Why Suppressing Conflict Is Harming You, and What You Can do About It
My morning began with irritation. Upon entering the living room, I felt a surge of annoyance seeing my sister occupying a specific chair. You might think this was an exaggerated reaction, and you’re not wrong, but there are a few missing details that colour in my reaction. This chair happens to be the sole seating option in our living room since my sister sold our old couch and ordered a new one, which is delayed by two months. So, yes, there's just this one solitary chair available (if we don't consider the pouf on the floor). Waking up, I subconsciously assumed that the chair would be mine until our seating situation was restored. Clearly, my sister and I had not aligned our expectations.
Can you sense the irritation?
Curiosity towards the Self
Every once in a while I have the insight to practice what I preach. So while I made my coffee, I took a moment to notice what I was feeling. I noted my irritation and traced it back to my anticipation of reading in that chair, disrupted by my sister’s actions. There was a practical gap (lack of seating), a relational gap (my sister's decision-making), and a structural gap (shipping delays), all culminating in the complexity I faced this morning as I simmered internally.
A fundamental aspect of emotional intelligence is recognizing and understanding both our own and others’ emotions. When emotions are heightened, something important to us is most likely at stake, meaning conflict often arises. Our feelings have a source, and that source in conflict is the decision to defend and protect something that matters to us. Enhancing our ability to detect bodily tension and interpret heightened emotions provides crucial insights to navigate conflicts effectively.
Why Suppressing Conflicts is Costly
Traditionally, people have been encouraged to "manage" emotions — which typically results in unhealthy patterns of minimizing and suppressing. Society tends to affirm this pattern of not “rocking the boat,” when in reality this is a liability. Gabor Maté, in The Myth of Normal, suggests that traits like agreeability and excessive selflessness, along with the suppression of anger, may predispose individuals to chronic illnesses. Being overly accommodating in conflicts might seem noble, but it often comes at a high cost. At best, it's uncomfortable; at worst, it could be detrimental to our health.

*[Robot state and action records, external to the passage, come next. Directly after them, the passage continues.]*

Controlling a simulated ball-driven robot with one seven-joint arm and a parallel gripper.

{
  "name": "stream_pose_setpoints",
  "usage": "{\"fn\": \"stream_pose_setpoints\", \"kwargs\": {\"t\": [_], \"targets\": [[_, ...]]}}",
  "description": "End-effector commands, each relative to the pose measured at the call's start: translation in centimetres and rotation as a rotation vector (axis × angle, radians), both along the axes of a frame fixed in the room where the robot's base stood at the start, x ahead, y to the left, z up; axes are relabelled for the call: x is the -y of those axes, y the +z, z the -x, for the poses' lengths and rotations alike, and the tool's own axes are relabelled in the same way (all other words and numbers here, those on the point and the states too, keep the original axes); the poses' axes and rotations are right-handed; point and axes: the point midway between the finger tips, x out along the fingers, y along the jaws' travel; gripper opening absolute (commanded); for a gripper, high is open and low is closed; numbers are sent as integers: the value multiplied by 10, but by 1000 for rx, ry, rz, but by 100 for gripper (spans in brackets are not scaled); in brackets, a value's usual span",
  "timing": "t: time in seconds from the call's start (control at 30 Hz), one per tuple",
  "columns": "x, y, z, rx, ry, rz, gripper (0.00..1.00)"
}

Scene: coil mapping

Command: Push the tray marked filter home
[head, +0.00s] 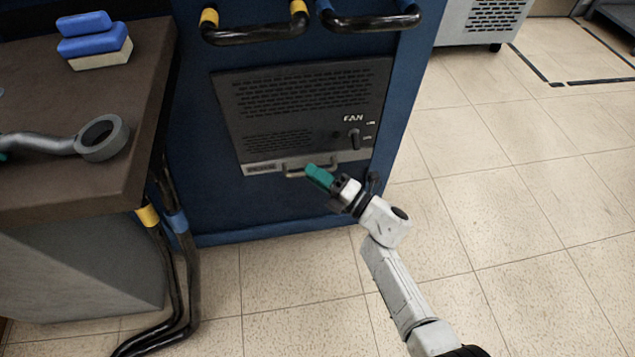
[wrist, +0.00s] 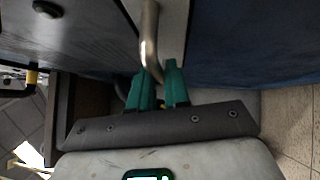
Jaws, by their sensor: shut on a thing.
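The tray front (head: 350,157) is a pale strip along the bottom of the dark vented panel marked FAN. It has a small dark label (head: 261,169), too blurred to read, and a metal bar handle (head: 295,169). The tray looks nearly level with the panel; I cannot tell how far it stands out. My gripper (head: 314,172) has teal fingers at the right part of the handle. In the wrist view the shiny handle (wrist: 150,35) runs down between the fingers (wrist: 158,82), which are shut on it. The fingers hide part of the handle.
The blue cabinet (head: 215,205) has black hoses (head: 257,33) with yellow and blue ends above the panel. The tiled floor at the right is clear.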

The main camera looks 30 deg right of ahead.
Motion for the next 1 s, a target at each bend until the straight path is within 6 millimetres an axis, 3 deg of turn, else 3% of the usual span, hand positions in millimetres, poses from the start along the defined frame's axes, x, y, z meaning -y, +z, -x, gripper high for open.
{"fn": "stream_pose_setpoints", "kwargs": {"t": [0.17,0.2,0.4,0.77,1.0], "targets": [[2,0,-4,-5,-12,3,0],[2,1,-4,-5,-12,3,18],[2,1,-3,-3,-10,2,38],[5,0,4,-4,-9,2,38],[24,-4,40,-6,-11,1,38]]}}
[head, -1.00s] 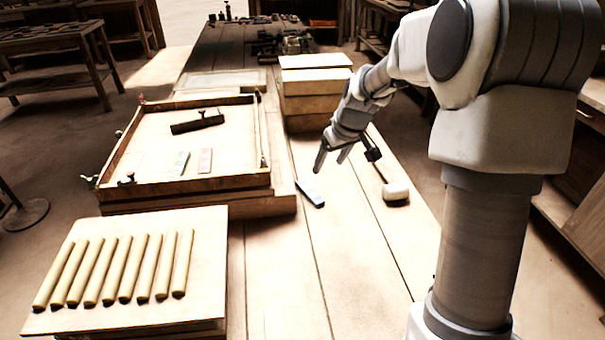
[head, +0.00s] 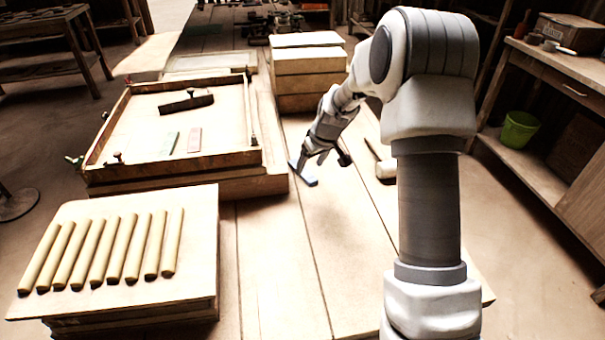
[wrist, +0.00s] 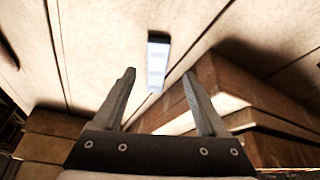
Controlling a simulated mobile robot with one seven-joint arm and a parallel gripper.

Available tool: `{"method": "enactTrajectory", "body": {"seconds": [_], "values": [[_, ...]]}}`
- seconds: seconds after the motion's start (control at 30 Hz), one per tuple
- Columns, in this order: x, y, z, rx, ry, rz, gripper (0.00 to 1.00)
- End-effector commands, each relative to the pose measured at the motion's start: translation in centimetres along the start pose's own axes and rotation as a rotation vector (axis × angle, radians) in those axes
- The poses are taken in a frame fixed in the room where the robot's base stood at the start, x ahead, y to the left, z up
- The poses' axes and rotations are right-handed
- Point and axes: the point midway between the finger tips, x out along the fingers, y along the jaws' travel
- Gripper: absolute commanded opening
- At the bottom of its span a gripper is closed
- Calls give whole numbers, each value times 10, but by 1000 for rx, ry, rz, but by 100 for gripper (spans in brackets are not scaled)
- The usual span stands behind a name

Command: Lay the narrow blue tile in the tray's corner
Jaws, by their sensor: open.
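The narrow blue tile (head: 303,174) lies flat on the table, to the right of the tray. It also shows in the wrist view (wrist: 158,58), between and just beyond my fingertips. My gripper (head: 311,162) is open and empty, pointing down close above the tile; I cannot tell if a finger touches it. In the wrist view my gripper (wrist: 159,74) has its two fingers well apart. The tray (head: 190,160) is a shallow wooden frame at the left.
A dark bar-shaped tool (head: 186,104) lies in the tray. Stacked wooden blocks (head: 308,75) stand behind my gripper. A pale-headed mallet (head: 386,169) lies to its right. A board with several yellow rods (head: 110,245) stands front left. The table front is clear.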

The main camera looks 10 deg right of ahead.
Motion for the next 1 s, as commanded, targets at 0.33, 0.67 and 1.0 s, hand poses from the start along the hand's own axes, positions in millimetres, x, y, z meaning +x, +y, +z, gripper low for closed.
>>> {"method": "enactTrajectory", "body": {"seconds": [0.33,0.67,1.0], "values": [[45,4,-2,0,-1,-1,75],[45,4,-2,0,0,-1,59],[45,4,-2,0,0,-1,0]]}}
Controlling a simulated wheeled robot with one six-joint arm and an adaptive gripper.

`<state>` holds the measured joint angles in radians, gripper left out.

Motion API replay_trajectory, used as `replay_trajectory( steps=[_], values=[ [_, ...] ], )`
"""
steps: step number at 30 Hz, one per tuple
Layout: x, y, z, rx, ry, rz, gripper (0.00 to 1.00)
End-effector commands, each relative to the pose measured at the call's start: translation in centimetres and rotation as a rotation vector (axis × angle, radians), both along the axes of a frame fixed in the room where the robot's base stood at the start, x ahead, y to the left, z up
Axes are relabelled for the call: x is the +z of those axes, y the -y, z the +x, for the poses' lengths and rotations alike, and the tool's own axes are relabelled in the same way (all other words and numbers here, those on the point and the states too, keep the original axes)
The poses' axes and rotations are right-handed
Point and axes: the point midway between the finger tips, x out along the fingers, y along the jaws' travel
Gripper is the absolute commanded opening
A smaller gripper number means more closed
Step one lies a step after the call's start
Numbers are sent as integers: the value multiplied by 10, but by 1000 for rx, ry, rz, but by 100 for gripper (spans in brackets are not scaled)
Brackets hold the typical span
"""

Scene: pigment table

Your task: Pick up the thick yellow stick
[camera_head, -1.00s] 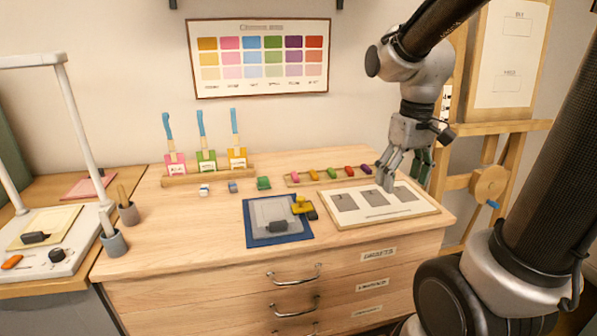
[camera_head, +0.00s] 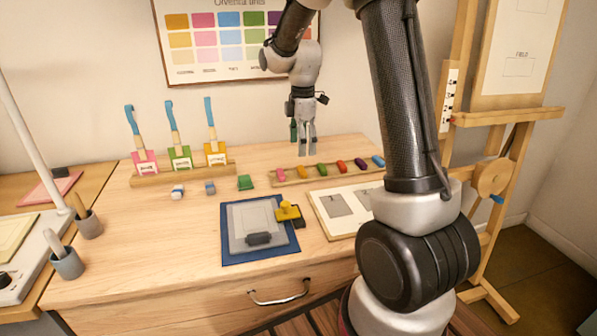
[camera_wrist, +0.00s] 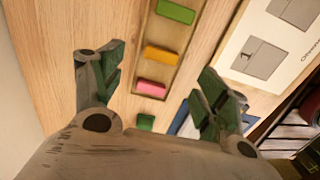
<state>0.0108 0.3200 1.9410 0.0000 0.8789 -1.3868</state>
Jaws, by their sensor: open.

One might argue that they refrain from expressing concerns or speaking up because they fear damaging the relationship. However, approaching conflict with curiosity about our own needs and those of others can foster trust and reinforce the foundation of relationships. Engaging in conflict effectively not only benefits our physical health but it also strengthens relationships across all contexts.
Harnessing Emotions
Rather than viewing emotions as inconveniences, we can shift our perspective to view emotions as valuable insights. By understanding what our emotions are communicating and identifying the triggers, we can diffuse internal tension and engage our rational thinking to envision possible paths forward.
As I think back to my agitated morning, I took a moment to acknowledge my dilemma and consider my options: I could confront, I could ignore my reading time and start other work, or I could find an alternative spot to sit. I ultimately evaluated that I wanted to read and enjoy my coffee, and upon reflecting, realized I was not entitled to the chair. So, I took my coffee cup and books to read at the kitchen table (reluctant, but also less agitated).
Through curious inquiry to my interiority, I was able to notice the tension, identify the emotions, and discern options forward. The possibility of an escalated interpersonal conflict avoided.
Practicing Curiosity
I continually need this reminder to “go in” and explore what I’m feeling. Despite giving an example of when I managed to introspect, I’m the first person to admit that I can be a hot-head of reactivity when I detect a sense of threat (and if I don't acknowledge it, my sister certainly will). For instance, I might have omitted the part where I passive-aggressively quipped about her being in the chair and inquired how long she intended on using it.
Cultivating curiosity is more than an intellectual exercise; it requires an embodied practice. This isn't something you can master just by studying—it needs to be actively practiced so it becomes second nature when you need it most. No matter where you are in your journey toward greater curiosity, it’s important to celebrate every small victory: recognizing the initial bodily tension, engaging with your emotions, understanding what those emotions signify, evaluating your choices, or posing a thoughtful question. These steps are all part of building that essential muscle of curiosity.
As our ability to be curious improves, so does our capacity to handle conflict. The better we are at managing conflict, the more likely we are to address tensions as they arise. Engaging in this way helps prevent the accumulation of stress in our bodies, which can otherwise deteriorate our overall well-being.